▶ _Stated problem_: All the data should be repeated exactly. Any image in it is left out.

++++++

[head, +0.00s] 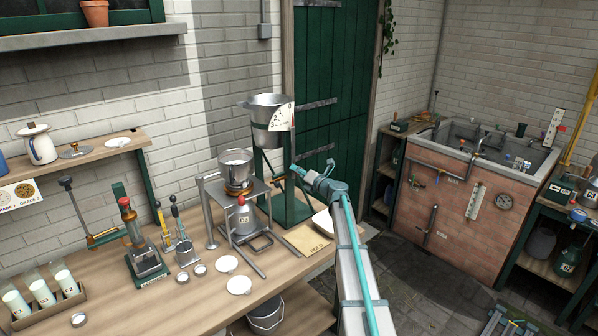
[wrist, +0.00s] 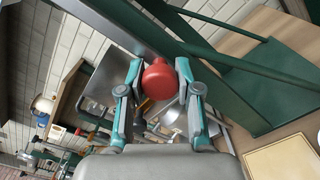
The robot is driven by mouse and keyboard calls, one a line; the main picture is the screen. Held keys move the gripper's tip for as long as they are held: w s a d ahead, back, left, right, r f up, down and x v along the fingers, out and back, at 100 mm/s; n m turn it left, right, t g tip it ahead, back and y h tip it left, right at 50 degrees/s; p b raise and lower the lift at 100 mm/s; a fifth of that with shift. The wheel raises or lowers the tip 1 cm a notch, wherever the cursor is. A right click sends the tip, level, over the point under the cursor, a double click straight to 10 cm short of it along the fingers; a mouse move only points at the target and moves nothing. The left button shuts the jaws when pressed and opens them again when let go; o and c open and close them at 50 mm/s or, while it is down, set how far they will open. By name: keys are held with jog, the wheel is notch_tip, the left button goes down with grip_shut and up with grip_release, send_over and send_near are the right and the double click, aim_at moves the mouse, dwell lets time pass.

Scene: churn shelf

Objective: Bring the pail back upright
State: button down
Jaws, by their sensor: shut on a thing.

++++++

▶ _Final result_:
[head, +0.00s] 
[wrist, +0.00s] 
The robot is driven by mouse and keyboard calls, one a line; the main picture is the screen. Held keys move the gripper's tip for as long as they are held: w s a d ahead, back, left, right, r f up, down and x v along the fingers, out and back, at 100 mm/s; n m turn it left, right, t g tip it ahead, back and y h tip it left, right at 50 degrees/s; p b raise and lower the lift at 100 mm/s; a fifth of that with shift. The wheel raises or lowers the tip 1 cm a notch, wherever the cursor is. A right click sends the tip, level, over the point under the cursor, a double click straight to 10 cm short of it along the fingers; a mouse move only points at the target and moves nothing. The left button shuts the jaws when pressed and opens them again when let go; o and c open and close them at 50 mm/s or, while it is down, set how far they will open. By name: keys are held with jog, the wheel is notch_tip, the left button goes down with grip_shut and up with grip_release, send_over and send_near are the right and the double click, aim_at moves the mouse, dwell lets time pass.

Scene: churn shelf

Objective: Bring the pail back upright
State: button down
Jaws, by their sensor: shut on a thing.

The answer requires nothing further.